Your work is consistent and very distinctive. How did you find this niche within the art world?
On Broward Boulevard, there used to be an arts and crafts store. I don't know if it's still around; this was in the '80s. I was doing the same artwork but flat. I went into this arts and crafts store, and there was this large table set up, and it said "Class in Paper Toiling Today," and you had all of these little old ladies, and they were cutting with scissors, and they were taking wrapping paper of Raggedy Ann and Andy, Mickey Mouse. They were stacking them in 3-D with glue, and they were layering each one. I said, "This is so interesting, this 3-D thing."
So I took the class for $10, bought one of their little kits, and I made it. I took one of my paintings and I took it to a local printer -- color copies. I cut them out. I made them 3-D and had an outdoor art show in New York... I had sold all 20 of them. You think back that you'd be doing this 30 years later and what it did for my career because I was the first one to do something different.
How do you make the 3-D posters?
First it starts as an original painting, and from the original painting, we make handmade prints. I have a staff of artists that work with me in my studio in New York. We cut them out with an Exacto knife, layer them with gobs of silicone glue and hot glue, and then build it up into layers.
The big ones I do -- they're one-of-a-kind, and they're also done the same way, but they have a different sculptural look. Some are on canvas, some are on paper, and then part of the museum exhibit are vision-o-graphs.
[Note: It's difficult to see it online, but Fazzino's original posters tend to be about an inch thick with layers creating a 3-D effect. Unfortunately, all the glitter doesn't translate well on the internet either.]
|Fazzino's "Shane McDonald"|
These are actually plexiglass boxes; each one is lit up with either special lighting or other embellishments like fiberoptics. If you notice, all of the eyes are gone, and so you look through the eyes, and inside are layers of plexiglass, and on each layer tells a story of the person who lived in that decade in Florida.
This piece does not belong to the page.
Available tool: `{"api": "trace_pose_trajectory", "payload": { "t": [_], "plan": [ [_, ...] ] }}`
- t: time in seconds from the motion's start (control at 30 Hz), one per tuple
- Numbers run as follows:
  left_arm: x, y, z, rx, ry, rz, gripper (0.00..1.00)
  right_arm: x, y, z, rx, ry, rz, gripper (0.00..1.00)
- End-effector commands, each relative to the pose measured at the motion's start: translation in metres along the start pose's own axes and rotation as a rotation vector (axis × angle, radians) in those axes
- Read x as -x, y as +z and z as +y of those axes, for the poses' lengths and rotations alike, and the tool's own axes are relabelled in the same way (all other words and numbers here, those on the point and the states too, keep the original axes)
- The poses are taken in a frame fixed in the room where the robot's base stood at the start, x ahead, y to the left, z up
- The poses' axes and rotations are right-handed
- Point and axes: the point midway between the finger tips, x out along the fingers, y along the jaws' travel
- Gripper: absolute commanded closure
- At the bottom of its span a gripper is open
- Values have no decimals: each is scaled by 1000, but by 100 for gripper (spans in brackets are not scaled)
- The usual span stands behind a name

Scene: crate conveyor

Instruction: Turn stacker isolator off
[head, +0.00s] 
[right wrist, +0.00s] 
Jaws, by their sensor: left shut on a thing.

Each one is a portrait that you can look through their eyes to their soul... This one [Shane McDonald] is really cool. This one has a disco ball inside moving with strobe lights hitting it, so when you look into it, you see a hot party going on, and it shows you layers of plexiglass inside and all the research I did on the club scene here in the '80s, which I knew some about because I used to come down here in the '80s. Fort Lauderdale has been about partying. 1980s was a big time.
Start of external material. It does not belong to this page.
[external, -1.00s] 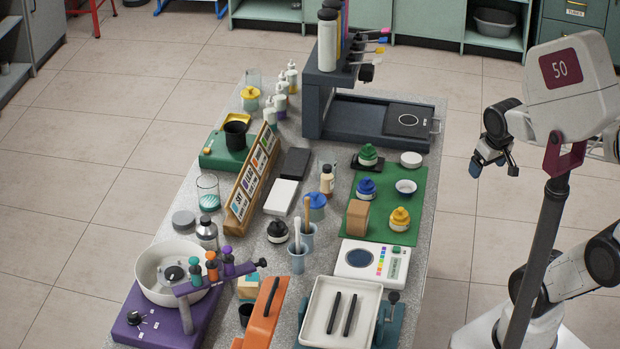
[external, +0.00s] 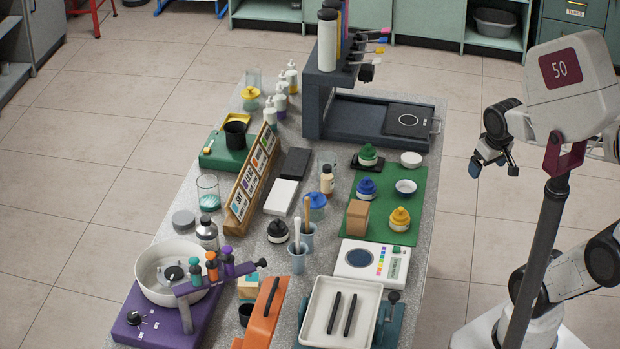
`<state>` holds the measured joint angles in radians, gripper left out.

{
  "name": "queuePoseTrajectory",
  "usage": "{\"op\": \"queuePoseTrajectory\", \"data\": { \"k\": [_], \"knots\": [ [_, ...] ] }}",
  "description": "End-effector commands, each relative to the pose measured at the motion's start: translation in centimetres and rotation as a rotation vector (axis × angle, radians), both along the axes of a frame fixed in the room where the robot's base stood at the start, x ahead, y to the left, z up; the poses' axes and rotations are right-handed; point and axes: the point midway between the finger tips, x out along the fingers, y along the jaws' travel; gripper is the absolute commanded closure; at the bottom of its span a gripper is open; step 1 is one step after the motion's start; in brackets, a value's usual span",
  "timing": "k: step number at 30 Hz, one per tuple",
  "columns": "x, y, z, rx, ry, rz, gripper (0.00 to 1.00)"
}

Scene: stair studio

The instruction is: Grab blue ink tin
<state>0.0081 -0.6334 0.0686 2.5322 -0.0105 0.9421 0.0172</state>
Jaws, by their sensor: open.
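A small dark tin with a blue top (external: 366,188) stands on the green mat (external: 418,215) on the right side of the table. A pale jar with a blue lid (external: 316,206) stands left of the mat. My gripper (external: 494,166) is open and empty, hanging in the air beyond the table's right edge, well apart from all the tins.
A dark press (external: 345,118) rises behind the mat. A white device (external: 372,262) lies in front.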

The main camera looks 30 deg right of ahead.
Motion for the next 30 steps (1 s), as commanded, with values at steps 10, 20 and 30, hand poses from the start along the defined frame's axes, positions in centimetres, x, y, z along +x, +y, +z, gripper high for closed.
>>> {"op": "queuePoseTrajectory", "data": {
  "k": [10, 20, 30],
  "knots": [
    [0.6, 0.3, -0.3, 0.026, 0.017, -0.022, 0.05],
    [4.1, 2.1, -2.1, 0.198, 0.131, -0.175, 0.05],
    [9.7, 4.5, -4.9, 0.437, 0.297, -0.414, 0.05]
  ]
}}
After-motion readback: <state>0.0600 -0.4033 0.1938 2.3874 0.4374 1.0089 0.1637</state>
How did you choose characters for this exhibit?
Each one is made up. They're based on historical events that happened in one of those decades, but they're made-up stories for each person.
Where does your work fall in the spectrum between commercial art and fine art?
I think for anybody who does anything commercial like I do, there's always a fine line that you're walking. But I think I've managed to do it well. I try to keep everything that I do -- the three-dimensional ones -- limited edition and make them really beautiful-looking and handmade. I don't use anything that is stamped or commercially done.
How is Fort Lauderdale different from other places you've been commissioned to depict in your work?
Fort Lauderdale was perfect that I was commissioned to do it because I used to come down here. I went to the School of Visual Arts in New York, and I drove down here [right after college] in my van, filled with my artwork, and I used to display my work at the Las Olas Art Show, the Coconut Grove art show in the early 1980s. So it's kind of nice that I've spent all this time here... I actually watched them building the [museum]. I remember saying to myself, "God I wish I'd have a show there someday." That's what's so nice about it -- 25 years came full circle.